Avoiding ego-driven training can prevent many injuries. If your sparring partner catches you in a submission, don’t be a hero – just tap out. If an injury starts bothering you when you are doing an exercise, stop or modify the exercise.
The important thing to remember is that you are training, not fighting, and that the purpose of training is to learn. There is no better way to prevent learning than sitting on the sidelines nursing an injury.
The best way not to get sick very often is to avoid overtraining. Overtraining occurs when the amount and quality of recovery time is insufficient to fully recover from the stresses of training. In other words you are putting too much strain on your body for it to recover properly.
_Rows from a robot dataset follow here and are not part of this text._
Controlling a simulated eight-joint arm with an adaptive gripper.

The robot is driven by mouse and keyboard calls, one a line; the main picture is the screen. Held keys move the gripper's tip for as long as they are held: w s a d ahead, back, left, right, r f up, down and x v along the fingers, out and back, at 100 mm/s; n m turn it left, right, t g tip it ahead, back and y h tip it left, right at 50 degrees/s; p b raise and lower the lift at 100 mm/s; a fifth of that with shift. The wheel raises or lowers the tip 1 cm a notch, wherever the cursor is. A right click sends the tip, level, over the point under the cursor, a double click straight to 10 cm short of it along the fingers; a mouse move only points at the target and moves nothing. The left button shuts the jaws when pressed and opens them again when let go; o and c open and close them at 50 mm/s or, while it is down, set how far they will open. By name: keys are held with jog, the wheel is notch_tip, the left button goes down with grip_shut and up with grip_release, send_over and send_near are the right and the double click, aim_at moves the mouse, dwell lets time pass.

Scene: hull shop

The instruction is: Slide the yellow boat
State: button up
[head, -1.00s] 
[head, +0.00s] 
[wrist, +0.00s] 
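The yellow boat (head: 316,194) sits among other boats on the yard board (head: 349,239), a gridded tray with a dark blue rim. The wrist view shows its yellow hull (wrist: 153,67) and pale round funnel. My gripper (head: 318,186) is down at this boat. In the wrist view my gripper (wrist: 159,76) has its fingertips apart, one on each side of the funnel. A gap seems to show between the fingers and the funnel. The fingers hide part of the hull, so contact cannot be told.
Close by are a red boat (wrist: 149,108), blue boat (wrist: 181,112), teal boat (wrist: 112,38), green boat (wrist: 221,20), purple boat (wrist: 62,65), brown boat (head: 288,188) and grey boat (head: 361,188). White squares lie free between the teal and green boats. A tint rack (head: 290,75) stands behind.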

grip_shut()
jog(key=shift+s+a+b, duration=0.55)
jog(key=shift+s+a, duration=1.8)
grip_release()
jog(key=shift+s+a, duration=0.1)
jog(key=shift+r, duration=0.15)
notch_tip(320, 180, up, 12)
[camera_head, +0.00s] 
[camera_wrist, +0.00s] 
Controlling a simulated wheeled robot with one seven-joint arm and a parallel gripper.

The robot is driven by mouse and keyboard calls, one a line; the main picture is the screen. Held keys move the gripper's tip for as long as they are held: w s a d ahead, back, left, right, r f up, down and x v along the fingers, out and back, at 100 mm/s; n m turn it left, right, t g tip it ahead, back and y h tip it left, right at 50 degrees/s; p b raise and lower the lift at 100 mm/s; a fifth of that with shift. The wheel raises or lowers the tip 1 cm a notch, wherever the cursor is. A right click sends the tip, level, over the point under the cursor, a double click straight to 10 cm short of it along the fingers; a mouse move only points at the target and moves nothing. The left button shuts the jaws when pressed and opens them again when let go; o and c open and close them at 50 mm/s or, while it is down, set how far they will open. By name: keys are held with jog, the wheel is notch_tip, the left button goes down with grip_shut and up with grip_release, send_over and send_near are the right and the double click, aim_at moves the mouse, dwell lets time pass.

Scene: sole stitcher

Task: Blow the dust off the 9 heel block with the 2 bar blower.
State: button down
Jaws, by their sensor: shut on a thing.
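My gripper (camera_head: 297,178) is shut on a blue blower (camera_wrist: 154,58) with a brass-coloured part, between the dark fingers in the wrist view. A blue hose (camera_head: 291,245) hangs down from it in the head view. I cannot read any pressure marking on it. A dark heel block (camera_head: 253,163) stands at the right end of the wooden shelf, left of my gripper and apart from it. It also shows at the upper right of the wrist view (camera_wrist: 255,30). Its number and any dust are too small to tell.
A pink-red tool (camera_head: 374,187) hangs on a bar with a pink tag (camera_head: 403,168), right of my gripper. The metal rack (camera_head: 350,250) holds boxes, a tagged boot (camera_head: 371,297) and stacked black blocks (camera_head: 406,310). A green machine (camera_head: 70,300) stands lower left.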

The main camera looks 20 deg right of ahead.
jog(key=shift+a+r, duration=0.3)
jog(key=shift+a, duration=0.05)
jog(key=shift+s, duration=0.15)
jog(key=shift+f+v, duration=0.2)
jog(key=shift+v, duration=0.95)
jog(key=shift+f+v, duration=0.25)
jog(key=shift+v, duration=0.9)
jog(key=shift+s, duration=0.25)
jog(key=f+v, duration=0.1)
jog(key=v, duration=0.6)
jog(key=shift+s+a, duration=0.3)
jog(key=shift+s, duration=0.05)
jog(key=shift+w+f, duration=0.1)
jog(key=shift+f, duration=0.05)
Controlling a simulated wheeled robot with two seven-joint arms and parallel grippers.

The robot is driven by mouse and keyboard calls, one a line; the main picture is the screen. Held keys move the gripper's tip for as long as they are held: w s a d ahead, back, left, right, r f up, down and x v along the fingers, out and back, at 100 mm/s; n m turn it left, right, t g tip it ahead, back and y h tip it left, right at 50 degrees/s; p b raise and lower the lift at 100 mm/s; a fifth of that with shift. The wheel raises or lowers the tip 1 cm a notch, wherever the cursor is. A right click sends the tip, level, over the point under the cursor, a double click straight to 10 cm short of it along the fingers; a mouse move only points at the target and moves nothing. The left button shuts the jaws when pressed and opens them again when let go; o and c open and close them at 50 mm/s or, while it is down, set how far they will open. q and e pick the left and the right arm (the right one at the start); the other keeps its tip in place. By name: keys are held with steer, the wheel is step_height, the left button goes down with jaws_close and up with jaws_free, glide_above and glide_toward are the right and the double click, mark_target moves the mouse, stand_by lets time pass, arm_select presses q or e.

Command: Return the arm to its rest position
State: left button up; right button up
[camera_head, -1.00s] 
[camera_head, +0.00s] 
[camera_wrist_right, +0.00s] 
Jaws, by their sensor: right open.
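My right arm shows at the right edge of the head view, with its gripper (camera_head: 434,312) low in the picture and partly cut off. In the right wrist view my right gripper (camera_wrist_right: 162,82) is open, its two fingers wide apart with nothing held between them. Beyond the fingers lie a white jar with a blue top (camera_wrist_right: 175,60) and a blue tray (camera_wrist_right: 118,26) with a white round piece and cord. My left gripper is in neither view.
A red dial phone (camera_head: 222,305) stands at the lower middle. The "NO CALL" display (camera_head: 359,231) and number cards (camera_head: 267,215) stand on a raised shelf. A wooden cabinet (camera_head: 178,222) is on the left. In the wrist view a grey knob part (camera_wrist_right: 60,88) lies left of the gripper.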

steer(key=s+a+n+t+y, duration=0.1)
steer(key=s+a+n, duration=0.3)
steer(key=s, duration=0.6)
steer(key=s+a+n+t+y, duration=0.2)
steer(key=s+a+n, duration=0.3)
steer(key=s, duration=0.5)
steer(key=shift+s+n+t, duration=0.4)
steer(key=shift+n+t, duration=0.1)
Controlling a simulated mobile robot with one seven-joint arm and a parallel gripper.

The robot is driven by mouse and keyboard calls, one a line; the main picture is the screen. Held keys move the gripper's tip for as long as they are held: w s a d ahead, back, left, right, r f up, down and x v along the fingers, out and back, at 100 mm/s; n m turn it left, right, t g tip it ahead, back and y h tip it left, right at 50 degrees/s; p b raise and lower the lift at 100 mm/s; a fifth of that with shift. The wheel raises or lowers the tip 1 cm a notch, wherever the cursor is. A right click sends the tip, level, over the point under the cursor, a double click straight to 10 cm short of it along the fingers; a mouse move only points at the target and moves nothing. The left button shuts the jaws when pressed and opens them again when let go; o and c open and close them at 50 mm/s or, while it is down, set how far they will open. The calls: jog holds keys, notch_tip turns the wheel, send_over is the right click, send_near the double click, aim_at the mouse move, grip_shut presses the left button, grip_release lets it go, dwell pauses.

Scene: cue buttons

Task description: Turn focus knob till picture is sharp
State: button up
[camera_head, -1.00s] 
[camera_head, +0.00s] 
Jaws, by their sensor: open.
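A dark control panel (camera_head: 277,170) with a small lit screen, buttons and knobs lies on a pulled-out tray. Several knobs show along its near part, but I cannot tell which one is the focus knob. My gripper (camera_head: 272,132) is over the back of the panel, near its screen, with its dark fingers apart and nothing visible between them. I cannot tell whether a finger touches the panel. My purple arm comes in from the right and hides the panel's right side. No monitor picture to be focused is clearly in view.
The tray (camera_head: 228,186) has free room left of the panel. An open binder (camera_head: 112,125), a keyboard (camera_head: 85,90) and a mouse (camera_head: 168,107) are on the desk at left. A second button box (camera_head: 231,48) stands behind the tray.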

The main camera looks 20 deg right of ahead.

Overtraining can be remedied in two ways: less stress and/or more recovery. The first cure for overtraining is to cut back on the stresses on your body. This might mean not training as much, not working as hard at your day job, going for easy jogs instead of hard runs, etc. The trick is to train hard enough, but not too hard, for your current level of fitness. This is a difficult, but worthwhile, balance to achieve.
The second cure for overtraining is to improve the amount and quality of recovery time. Sleep more. Relax more. Do more yoga and massage. Improve your nutrition. Sleep is probably the most neglected element here: there is a lot of research suggesting that most athletes need a lot more than 8 hours of sleep a night for optimal recovery.